HÉLIO DE ALMEIDAAntes tarde do que nunca: isso pode valer para muitas situações, mas foi fatal para a cidadania brasileira. “Foi com um atraso de 40 anos que se deu a chegada no Brasil do Estado de bem-estar social, a incorporação do paradigma dos ‘anos de ouro’ do welfare state, adotado pelos países capitalistas centrais logo após a Segunda Guerra Mundial. A aplicação dessa agenda, por meio da Constituição de 1988, surgiu na hora errada e vinha na contramão da nova agenda, neoliberal, que negava esse projeto”, explica Eduardo Fagnani, da Unicamp, autor da tese de doutorado Política social do Brasil (1964-2002): entre a cidadania e a caridade.
“O projeto de Estado de bem-estar social, que se anunciava na chamada Constituição Cidadã como a definiu Ulysses Guimarães, foi progressiva e calmamente destruído de 1990 em diante, em pequenas doses, e o ponto comum dos 40 anos analisados na tese é que, para os miseráveis, sempre se reservaram as sobras de um processo de crescimento que alçou o país ao rol de uma das maiores economias do mundo”, observa o pesquisador.
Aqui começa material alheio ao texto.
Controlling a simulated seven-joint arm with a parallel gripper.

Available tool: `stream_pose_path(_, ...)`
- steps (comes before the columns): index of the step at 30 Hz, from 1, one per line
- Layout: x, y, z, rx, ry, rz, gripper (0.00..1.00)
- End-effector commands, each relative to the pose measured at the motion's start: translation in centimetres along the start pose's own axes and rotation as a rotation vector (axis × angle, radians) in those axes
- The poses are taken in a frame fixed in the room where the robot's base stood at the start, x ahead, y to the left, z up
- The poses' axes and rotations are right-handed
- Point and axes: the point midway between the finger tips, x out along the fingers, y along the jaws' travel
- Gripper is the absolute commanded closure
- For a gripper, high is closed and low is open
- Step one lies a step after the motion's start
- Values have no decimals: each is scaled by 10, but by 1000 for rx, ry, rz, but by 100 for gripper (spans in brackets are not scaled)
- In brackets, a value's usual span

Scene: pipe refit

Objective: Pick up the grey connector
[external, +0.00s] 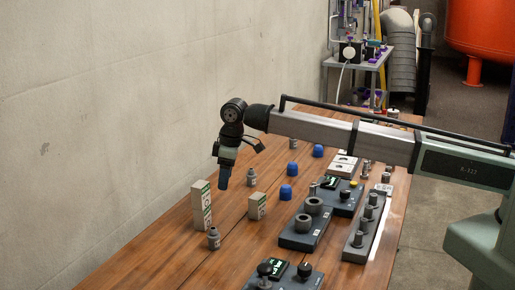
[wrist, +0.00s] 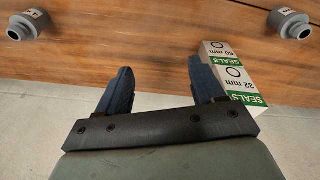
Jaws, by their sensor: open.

Nesse caso, o tarde significou nunca. “Verificam-se dois movimentos opostos da trajetória da política social brasileira entre 1964 e 2002. Um deles aponta para a estruturação das bases institucionais e financeiras típicas do welfare state em nosso país, num processo esboçado a partir dos anos 1930, com notável impulso nos anos 1970, na redemocratização, e desaguou na Constituição de 1988″, diz. “O outro aponta no sentido contrário: o da desestruturação daquelas bases. Após as primeiras contramarchas, nos últimos anos da transição democrática, a desestruturação da frágil cidadania conquistada em 1988 foi revigorada a partir de 1990”. Na travessia, que Fagnani divide em quatro etapas históricas, o Estado de bem-estar social transforma-se em distribuição de migalhas para os pobres.
Intervenção
O sistema social brasileiro começa a emergir nos anos 1930, mas ganha a sua primeira “cara”, feia por sinal, no período da ditadura militar, marcado pela implementação de uma estratégia de modernização conservadora, que potencializava a capacidade de intervenção do Estado. “Essa modernização possibilitou o aumento da oferta de bens e serviços para as classes de média e alta renda, mas o seu caráter conservador impediu que seus frutos fossem direcionados para a população mais pobre e tiveram impacto reduzido na redistribuição de renda”, analisa Fagnani.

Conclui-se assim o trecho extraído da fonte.